[Answered] Public Financial Management System is important at the sub-national level to make informed decisions regarding resource allocation and implementation of policies. Examine.

Introduction: Write a brief introduction about Public Financial Management System
Body: Write down the benefits of Public Financial Management System in terms of resource allocation and implementation of policies.
Conclusion: Provide some suggestions for improving PMFS

Public Financial Management System (PFMS) is a web-based online software application for real time monitoring of utilization of funds across Government. It is developed and implemented by the Controller General of Accounts (CGA), Department of Expenditure, Ministry of Finance.

Importance of PFMS

  1. It facilitates sound and efficient fund flow system as well as a payment cum accounting network. It brings transparency in real-time information on resource availability and utilization across schemes, as part of the Digital India initiative of GoI.
  2. PFMS provides real time, reliable and meaningful management information system and an effective decision support system.
  3. The PFMS makes every agency using public money to route it through bank accounts. Since banks report to the RBI in real time, any fiscal stress now becomes apparent immediately.
  4. It is a financial management platform for all plan schemes, a database of all recipient agencies. It integrates with core banking solution of banks handling plan funds, and performs efficient and effective tracking of fund flow to the lowest level of implementation for plan scheme of the government.
  5. PFMS has evolved as an end to end solution and has a unique capability to pre-validate the account details before pushing the transactions. PFMS can be credited to the transformation of Direct Beneficiary Transfers space in financial governance in India.
  6. PFMS has empowered governance to become more responsive, accountable and transparent in regular activities of CGA, such as payments, receipts, accounting, expenditure control, management of provident fund and pensions etc.
  7. PFMS is helpful in tracking of flow of funds to the last beneficiary or implementation level.
  8. PFMS is helping in achieving E-governance and as well as digital financial inclusion objective of the Govt.

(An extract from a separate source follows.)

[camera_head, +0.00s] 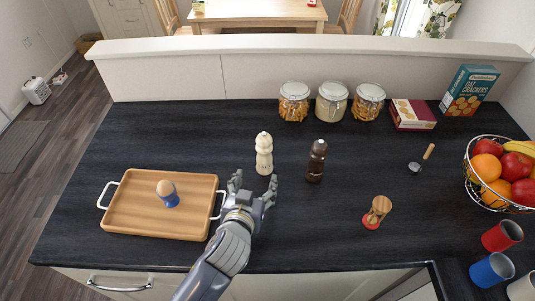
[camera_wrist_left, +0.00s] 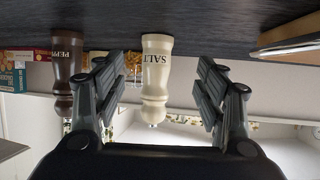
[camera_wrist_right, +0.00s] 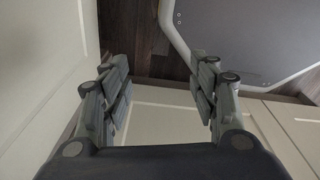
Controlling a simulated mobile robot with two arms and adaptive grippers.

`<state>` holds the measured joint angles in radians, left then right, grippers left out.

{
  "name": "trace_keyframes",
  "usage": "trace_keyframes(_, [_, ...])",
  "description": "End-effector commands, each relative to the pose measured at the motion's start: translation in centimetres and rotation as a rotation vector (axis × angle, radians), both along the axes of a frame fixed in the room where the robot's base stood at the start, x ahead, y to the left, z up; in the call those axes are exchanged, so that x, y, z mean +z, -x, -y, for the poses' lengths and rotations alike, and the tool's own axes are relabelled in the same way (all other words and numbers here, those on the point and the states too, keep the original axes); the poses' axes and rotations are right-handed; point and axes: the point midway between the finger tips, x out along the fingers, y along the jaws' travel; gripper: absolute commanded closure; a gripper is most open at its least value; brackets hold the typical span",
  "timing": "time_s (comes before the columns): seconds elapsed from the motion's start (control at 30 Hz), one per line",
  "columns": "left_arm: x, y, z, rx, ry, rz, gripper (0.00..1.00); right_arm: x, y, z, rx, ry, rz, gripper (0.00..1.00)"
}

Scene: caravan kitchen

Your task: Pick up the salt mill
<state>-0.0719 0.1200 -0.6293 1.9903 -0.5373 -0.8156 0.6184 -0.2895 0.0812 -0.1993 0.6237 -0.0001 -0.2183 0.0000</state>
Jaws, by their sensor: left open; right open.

However, There are some areas, where improvements are required with respect to PMFS:

  1. PFMS will have to integrate all Govt. accounts and adding all states, agencies, vendors etc. under its ambit to ensure significant coverage.
  2. PFMS will have to add significant data management capabilities in-order to ensure better monitoring/review to deliver on the idea of a decision support system for effective cash management.
  3. PFMS need to constantly upgrade to adoption of rapid changes in technology.
  4. PFMS need to integrate with the banking systems to ensure faster coverage/integration of all the Govt. entities.

The PFMS has revolutionized the ways public finances are managed in the country. With constant improvement and increasing coverage, the scope of PFMS is ever-increasing. Going ahead, PFMS will not only be seen as a tool for managing planned expenditure but will also add new meanings to Direct Beneficiary transfers, data driven cash management and e-Governance in India.